ELKHART, Ind. -- For politicians betting on electric vehicles to drive job growth, the view from inside Think City's plant here is their worst nightmare: 100 unfinished vehicles lined up with no word whether they will be completed.

Only two years ago the tiny Think cars -- two can fit in a regular parking space -- were expected to bring more than 400 jobs to this ailing city and act as a lifeline to suppliers who once made parts for gas-guzzling recreational vehicles.

"We've said we're out to make Indiana the electric vehicle state," Indiana Gov. Mitch Daniels said in January 2010 in announcing government incentives used to lure Think to his state.

Instead, the Hoosier state's big bet has been a bust. The plant is devoid of activity; there are just two employees. A Russian investor who recently purchased Think's bankrupt parent in Norway has been silent about its future. A government-backed Indianapolis battery maker that was to supply Think wrote off a $73 million investment in the car company and has declared bankruptcy. Two unrelated electric truck makers Indiana planned to nurture have yet to get off the ground.

Indiana's foray into electric vehicles is a cautionary tale for states in hot pursuit of high-tech manufacturing jobs. Think's story illustrates how politicians so badly wanted to stimulate job growth that they showered it and the battery supplier with tax breaks and incentives while at the same time failing to determine whether there was a market for the car: a plastic two-seater with a top speed of about 65 miles an hour and a price tag approaching $42,000.

"Where's the value?" Gregg Fore, an Elkhart recreational vehicle industry executive, said of Think. "I could buy a golf cart for five grand if that's what I wanted to drive."

Indiana's total losses aren't immediately known. Katelyn Hancock, a spokeswoman for the Indiana Economic Development Corp., the state's economic development arm, declined to disclose how much battery maker Ener1 and Think had received in taxpayer-funded credits and incentives, claiming such information is confidential.
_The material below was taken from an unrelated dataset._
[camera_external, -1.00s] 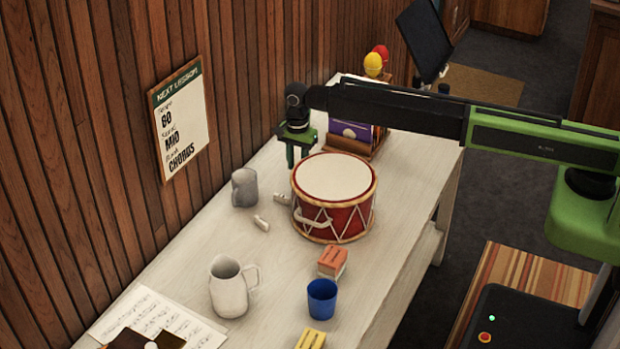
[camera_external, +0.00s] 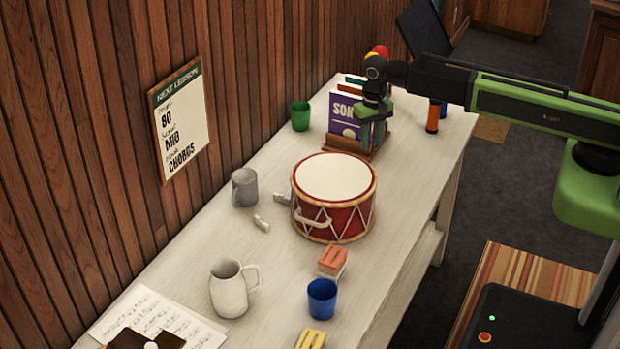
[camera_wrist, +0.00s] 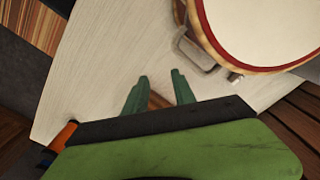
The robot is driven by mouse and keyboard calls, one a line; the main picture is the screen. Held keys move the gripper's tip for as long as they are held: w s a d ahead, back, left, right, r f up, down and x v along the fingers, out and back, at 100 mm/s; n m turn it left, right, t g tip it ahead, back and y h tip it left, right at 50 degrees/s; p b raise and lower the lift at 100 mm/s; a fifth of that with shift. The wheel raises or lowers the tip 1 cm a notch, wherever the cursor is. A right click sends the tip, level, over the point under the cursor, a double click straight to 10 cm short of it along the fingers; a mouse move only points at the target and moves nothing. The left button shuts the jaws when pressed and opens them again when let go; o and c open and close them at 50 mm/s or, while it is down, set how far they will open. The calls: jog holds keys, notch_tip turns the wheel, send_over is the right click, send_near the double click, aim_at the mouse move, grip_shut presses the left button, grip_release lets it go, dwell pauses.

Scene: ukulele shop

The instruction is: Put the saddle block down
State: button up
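My gripper (camera_external: 372,130) is at the far part of the table, in front of the book rack in the outside view. In the wrist view its two green fingers (camera_wrist: 160,82) stand apart with no clear object held between them. A brown wooden surface shows low between them. I cannot tell for sure which thing is the saddle block. Two small pale pieces lie left of the drum: one pale piece (camera_external: 262,223) on bare table, and another (camera_external: 281,198) close to the drum. An orange block (camera_external: 332,262) and a yellow block (camera_external: 311,339) lie nearer the front.
The red drum (camera_external: 334,210) stands mid-table, and shows in the wrist view (camera_wrist: 265,35). A book rack (camera_external: 345,145), green cup (camera_external: 300,116), orange-and-black cylinder (camera_external: 432,118), grey mug (camera_external: 244,188), white mug (camera_external: 229,290) and blue cup (camera_external: 322,299) stand around.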

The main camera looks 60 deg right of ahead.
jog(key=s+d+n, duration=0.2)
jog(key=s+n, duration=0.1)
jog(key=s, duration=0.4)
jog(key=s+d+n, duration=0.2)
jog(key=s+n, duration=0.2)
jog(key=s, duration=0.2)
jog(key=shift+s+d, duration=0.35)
Ener1 also refused to provide the information.

What is known, however, is that both the Obama and Bush administrations poured millions of dollars into battery production in a quest to power thousands of Think City vehicles with lithium-ion batteries. To date, Ener1, parent of the battery company, has spent $55 million in federal funding, according to the U.S. Department of Energy.
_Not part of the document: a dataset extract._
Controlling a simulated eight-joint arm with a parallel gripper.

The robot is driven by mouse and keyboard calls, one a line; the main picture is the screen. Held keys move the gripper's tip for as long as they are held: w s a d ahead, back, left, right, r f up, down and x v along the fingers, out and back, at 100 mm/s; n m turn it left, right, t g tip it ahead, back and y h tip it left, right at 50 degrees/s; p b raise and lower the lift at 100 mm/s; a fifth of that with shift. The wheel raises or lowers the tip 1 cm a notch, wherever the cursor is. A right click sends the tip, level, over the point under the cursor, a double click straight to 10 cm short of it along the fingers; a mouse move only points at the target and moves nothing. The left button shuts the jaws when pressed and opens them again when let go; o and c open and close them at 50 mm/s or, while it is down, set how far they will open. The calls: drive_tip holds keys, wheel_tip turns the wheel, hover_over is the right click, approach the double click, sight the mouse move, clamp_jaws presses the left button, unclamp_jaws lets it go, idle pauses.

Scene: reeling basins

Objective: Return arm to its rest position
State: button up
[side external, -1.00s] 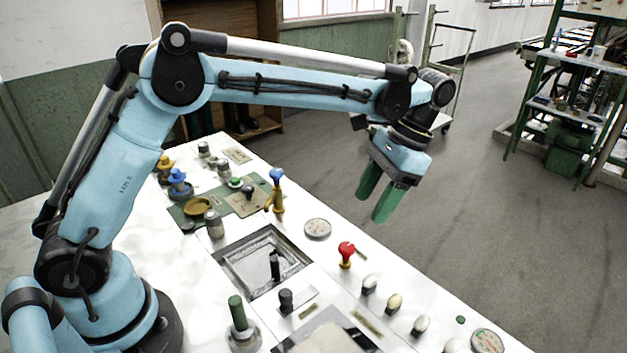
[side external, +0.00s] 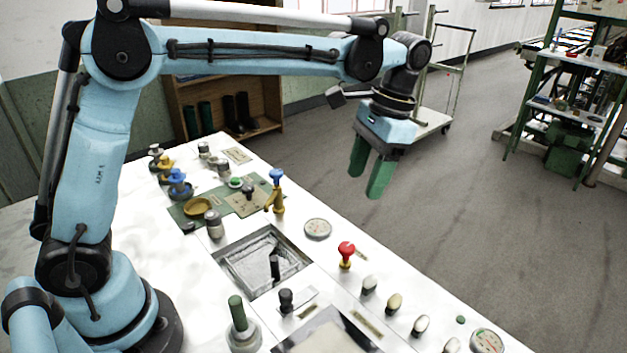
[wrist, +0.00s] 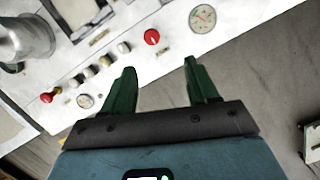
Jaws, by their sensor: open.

In hindsight, some analysts say government backing of the car didn't seem like a bad investment. "It looked like electric vehicles were it in 2008. It really did," said Theodore O'Neill, an analyst who has followed the electric car industry. "You had the government calling the shots and doling the money out with the major [automakers]."
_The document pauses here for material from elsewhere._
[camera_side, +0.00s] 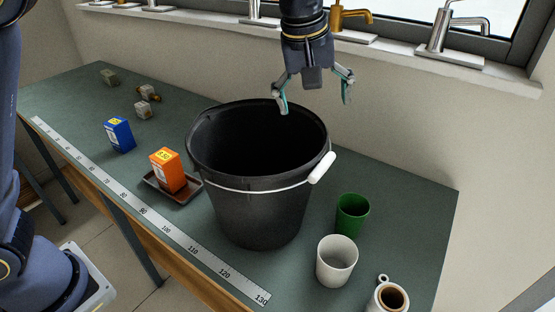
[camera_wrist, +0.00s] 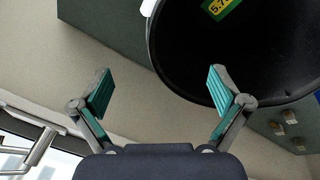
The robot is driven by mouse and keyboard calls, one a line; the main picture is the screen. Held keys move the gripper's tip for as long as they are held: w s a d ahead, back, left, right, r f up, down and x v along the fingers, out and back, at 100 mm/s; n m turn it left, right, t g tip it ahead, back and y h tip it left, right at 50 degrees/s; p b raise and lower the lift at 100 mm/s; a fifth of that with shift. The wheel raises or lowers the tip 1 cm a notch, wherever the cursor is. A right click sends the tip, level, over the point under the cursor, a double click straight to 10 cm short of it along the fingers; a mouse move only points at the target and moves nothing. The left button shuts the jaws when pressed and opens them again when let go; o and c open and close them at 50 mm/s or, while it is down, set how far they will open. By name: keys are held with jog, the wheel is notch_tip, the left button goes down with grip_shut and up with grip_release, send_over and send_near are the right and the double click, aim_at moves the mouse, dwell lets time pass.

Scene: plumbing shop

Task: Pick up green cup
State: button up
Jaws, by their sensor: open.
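The green cup (camera_side: 352,214) stands upright on the bench, right of the black bucket and just behind the white cup (camera_side: 337,260). I cannot make out the green cup in the wrist view. My gripper (camera_side: 315,104) is high above the bench, near the bucket's back right rim, well above and behind the green cup. It is open with nothing between its fingers. In the wrist view the two teal-padded fingers (camera_wrist: 160,82) are spread wide.
The large black bucket (camera_side: 262,205) with a white-gripped handle stands mid-bench; a green item with a yellow label (camera_wrist: 220,6) appears inside. An orange box (camera_side: 168,172) on a tray, a blue box (camera_side: 120,135) and small fittings (camera_side: 148,93) are left. A coffee mug (camera_side: 390,297) is front right.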

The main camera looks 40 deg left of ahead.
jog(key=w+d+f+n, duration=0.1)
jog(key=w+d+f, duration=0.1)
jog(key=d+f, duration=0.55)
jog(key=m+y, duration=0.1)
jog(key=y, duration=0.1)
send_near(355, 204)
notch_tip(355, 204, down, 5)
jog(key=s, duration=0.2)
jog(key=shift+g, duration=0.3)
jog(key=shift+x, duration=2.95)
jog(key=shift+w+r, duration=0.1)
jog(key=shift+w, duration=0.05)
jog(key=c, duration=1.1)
Still, Mr. O'Neill says he wouldn't buy such a car. "For $40,000, you can get a certified pre-owned BMW convertible and a Vespa scooter. Both of them. And if you want to have a good time, put the top down." General Motors' Chevrolet Volt electric car also comes for about the same price.

Think City's plant, a 10-minute drive from Elkhart's Main Street, appears all but abandoned these days. No one in Elkhart could point to a local executive in charge of production. A person identified as a spokesman declined to comment, saying he was no longer on the payroll.

The person who may have the most to say about Think's future also isn't talking. Russian investor Boris Zingarevich bought Think Global, the Norwegian parent company, at auction a month after its bankruptcy.

Reached by phone in Russia, Slava Bychkov, a spokesman for Ilim Group, said he could not provide details of the car company's future.